Lo del expresidente Álvaro Uribe Vélez ha sido un burdo montaje; coincido plenamente con esta afirmación hecha en días pasados, a través de una carta, por 38 respetados magistrados y juristas. No solo dejaron en evidencia, argumentativamente, que el proceso contra el exmandatario ha estado sustentado en testigos falsos y pruebas inexistentes, sino que también recogieron el sentir de millones de colombianos que respaldamos al hombre de mano firme y corazón grande.
A pocas horas de conocerse el sentido del fallo del caso Uribe, tal vez la decisión judicial más trascendental en la historia reciente de Colombia, han sido múltiples los pronunciamientos de apoyo hacia él y su familia, que apuntan a que este largo proceso, en el que quisieron poner en tela de juicio su honorabilidad, solo ha sido una patraña.
Sin embargo, Uribe ha dado la cara, demostrándole al país que el honor se defiende a toda costa, así la izquierda esté empecinada en perseguirlo. Asimismo, su actuar ha sido el de un estadista con ímpetu y determinación, que no se atemorizó, ni siquiera cuando sus detractores trataron de influir en la opinión pública sin pruebas sólidas.
Pero aquí hay muchas cosas en juego. Más allá de las afinidades políticas, el país debe tomarse el tiempo de entender que no solo es el nombre de una personalidad como Álvaro Uribe, sino también la legitimidad de nuestra justicia y el bienestar de la democracia colombiana.
El expresidente Uribe no es un político más. Durante dos periodos de gobierno tomó decisiones que cambiaron el rumbo de un país asediado por el terrorismo y abandonado por un Estado débil. Mientras muchos optaban por la indiferencia o la complicidad con la delincuencia, disfrazada de neutralidad, Uribe asumió el reto de gobernar devolviéndole al país la esperanza, la seguridad y el derecho a vivir sin miedo.
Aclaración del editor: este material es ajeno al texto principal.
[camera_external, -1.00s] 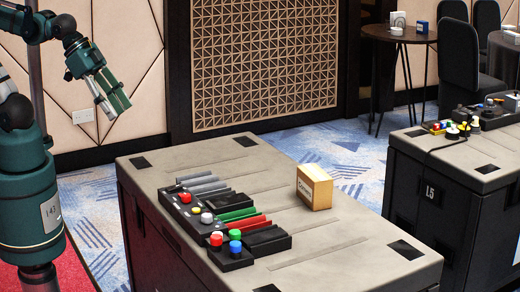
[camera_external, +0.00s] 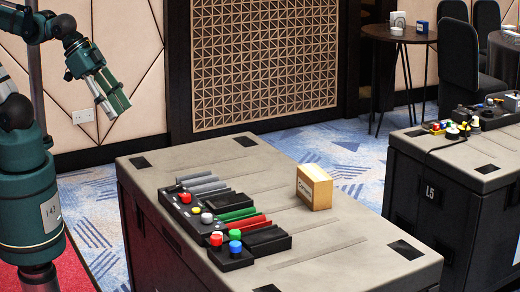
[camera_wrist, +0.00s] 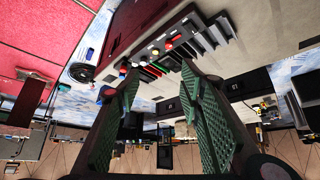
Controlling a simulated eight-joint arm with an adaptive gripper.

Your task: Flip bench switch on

Este caso contra Uribe ha estado más motivado por el deseo de castigo que por la evidencia. En este proceso se violaron principios esenciales como la imparcialidad del juez natural, tuvo testimonios contradictorios, no se respetó el derecho a la defensa e, incluso, hubo una clara persecución con más de 20.000 interceptaciones telefónicas. ¿No es lo suficientemente escandaloso?
Las acusaciones contra Álvaro Uribe no han sido más que una persecución política y judicial que ha buscado destruir su legado y su honra, aún sin pruebas concluyentes ni procedimientos transparentes.
Pese a todas estas irregularidades, es de destacar que el expresidente Uribe ha comparecido ante la justicia como cualquier ciudadano, aún en medio de ataques, intentos de linchamiento moral, y campañas de desprestigio. Su comportamiento ha sido el de quien no teme responder, pero sí exige lo que todo colombiano merece: un proceso justo, imparcial, sin presiones externas ni motivaciones políticas.
Y si a un expresidente lo pueden juzgar de esta forma, ¿qué queda para el ciudadano común? Hoy más que nunca, debemos tener el coraje de decir lo impopular: Álvaro Uribe Vélez ha sido víctima de una instrumentalización de la justicia.
Cuando la justicia se politiza, se distorsiona su función esencial de proteger derechos y garantizar imparcialidad, lo que debilita la confianza ciudadana en las instituciones. La separación de poderes se ve comprometida, los jueces pueden convertirse en instrumentos de agendas partidistas, y se abre la puerta a persecuciones políticas disfrazadas de procesos judiciales. Esta erosión institucional no sólo mina la credibilidad del sistema judicial, sino que también pone en riesgo la estabilidad democrática y fomenta la polarización social.
El país no debe olvidar que, como presidente, Uribe hizo todos los méritos para ganar lugar como uno de los líderes políticos que marcó y encauzó el destino del país, haciendo historia. No en vano es el gran colombiano. Por eso, en circunstancias como las que afronta actualmente, Colombia lo respalda con cariño y fe.